_Your instructions:_
Gather all lines from the material that contain "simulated".

_Exercise data:_

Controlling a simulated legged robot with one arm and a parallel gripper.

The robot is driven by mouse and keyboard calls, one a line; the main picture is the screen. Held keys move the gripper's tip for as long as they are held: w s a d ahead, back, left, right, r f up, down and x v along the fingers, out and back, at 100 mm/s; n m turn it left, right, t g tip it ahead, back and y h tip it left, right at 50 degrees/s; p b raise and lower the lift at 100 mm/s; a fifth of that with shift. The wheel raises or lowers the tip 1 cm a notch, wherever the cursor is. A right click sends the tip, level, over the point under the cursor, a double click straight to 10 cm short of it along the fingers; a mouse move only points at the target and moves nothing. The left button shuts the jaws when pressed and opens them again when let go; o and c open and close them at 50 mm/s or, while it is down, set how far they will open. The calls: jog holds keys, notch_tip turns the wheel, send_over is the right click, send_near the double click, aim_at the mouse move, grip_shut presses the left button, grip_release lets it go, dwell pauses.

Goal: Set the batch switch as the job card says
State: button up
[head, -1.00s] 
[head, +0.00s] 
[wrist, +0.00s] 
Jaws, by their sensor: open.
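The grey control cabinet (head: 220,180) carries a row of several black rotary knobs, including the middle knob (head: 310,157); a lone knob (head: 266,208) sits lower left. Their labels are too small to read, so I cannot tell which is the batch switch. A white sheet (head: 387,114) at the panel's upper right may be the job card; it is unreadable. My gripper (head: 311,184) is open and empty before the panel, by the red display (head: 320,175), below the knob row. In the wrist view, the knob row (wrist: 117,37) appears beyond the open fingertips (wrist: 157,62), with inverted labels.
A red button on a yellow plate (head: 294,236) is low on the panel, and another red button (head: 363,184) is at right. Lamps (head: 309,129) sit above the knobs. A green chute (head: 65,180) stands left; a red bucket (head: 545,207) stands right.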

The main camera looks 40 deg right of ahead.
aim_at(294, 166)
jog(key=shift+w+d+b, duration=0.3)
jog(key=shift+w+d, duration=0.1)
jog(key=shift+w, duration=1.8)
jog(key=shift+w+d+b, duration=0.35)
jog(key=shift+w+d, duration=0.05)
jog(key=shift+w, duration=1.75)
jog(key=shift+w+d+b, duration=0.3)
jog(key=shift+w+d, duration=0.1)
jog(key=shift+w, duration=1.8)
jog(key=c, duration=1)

...

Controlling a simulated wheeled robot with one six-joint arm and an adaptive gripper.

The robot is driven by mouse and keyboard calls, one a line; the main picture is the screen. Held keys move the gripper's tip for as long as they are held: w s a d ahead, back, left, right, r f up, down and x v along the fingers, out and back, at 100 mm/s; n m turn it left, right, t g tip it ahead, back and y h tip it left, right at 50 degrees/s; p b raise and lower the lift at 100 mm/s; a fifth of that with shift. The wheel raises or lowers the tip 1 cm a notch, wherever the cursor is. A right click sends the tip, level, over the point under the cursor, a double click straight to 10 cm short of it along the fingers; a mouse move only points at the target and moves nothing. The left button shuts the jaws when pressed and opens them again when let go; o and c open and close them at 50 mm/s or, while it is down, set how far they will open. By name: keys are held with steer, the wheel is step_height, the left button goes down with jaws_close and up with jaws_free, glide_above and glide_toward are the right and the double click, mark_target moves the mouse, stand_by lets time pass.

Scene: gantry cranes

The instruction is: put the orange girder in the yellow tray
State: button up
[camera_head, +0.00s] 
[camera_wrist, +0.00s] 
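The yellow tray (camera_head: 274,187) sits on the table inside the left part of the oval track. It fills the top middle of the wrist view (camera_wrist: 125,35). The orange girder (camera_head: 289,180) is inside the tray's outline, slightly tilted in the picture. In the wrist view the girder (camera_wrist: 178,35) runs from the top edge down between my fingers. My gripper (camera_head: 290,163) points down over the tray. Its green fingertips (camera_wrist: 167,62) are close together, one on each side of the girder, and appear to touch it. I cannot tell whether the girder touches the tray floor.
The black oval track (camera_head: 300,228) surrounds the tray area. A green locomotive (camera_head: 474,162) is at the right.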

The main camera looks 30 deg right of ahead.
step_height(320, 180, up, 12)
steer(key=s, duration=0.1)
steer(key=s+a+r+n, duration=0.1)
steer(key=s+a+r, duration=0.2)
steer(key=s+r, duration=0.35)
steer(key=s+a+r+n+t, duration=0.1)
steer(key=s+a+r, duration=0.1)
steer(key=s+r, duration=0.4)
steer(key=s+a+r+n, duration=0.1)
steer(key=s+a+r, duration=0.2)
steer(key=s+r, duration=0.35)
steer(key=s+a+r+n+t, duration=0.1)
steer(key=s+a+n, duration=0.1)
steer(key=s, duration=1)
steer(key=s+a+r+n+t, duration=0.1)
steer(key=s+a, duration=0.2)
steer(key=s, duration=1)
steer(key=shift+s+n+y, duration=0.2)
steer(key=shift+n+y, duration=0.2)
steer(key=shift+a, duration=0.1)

--

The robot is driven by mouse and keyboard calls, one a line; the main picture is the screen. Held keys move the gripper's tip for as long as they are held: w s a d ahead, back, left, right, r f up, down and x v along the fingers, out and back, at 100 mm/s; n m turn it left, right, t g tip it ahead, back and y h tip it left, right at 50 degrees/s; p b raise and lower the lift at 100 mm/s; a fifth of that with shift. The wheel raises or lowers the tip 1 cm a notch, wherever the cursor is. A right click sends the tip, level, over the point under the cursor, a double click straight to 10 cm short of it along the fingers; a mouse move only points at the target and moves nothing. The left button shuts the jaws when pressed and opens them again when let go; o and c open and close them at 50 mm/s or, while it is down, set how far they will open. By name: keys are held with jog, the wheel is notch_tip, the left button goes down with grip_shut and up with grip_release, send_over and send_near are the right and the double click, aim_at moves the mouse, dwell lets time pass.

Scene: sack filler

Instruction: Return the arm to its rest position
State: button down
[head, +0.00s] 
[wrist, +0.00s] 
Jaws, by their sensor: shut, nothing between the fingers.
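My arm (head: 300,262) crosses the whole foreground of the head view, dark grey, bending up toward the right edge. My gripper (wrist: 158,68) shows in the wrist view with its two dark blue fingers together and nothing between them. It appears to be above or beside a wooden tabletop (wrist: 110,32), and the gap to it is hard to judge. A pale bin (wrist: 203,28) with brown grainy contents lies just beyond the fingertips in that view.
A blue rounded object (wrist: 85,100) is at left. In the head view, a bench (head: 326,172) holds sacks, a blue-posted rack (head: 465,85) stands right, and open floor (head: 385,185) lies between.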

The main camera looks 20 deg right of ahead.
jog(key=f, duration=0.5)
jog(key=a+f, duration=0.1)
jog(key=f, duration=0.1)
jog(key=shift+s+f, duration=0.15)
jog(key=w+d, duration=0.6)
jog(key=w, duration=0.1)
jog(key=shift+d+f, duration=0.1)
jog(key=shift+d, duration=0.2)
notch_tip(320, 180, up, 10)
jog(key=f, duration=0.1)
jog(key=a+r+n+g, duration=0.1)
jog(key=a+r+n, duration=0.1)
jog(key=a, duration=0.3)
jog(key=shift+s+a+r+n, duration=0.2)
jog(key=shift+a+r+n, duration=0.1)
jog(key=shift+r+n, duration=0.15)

_Correct output:_
Controlling a simulated legged robot with one arm and a parallel gripper.
Controlling a simulated wheeled robot with one six-joint arm and an adaptive gripper.

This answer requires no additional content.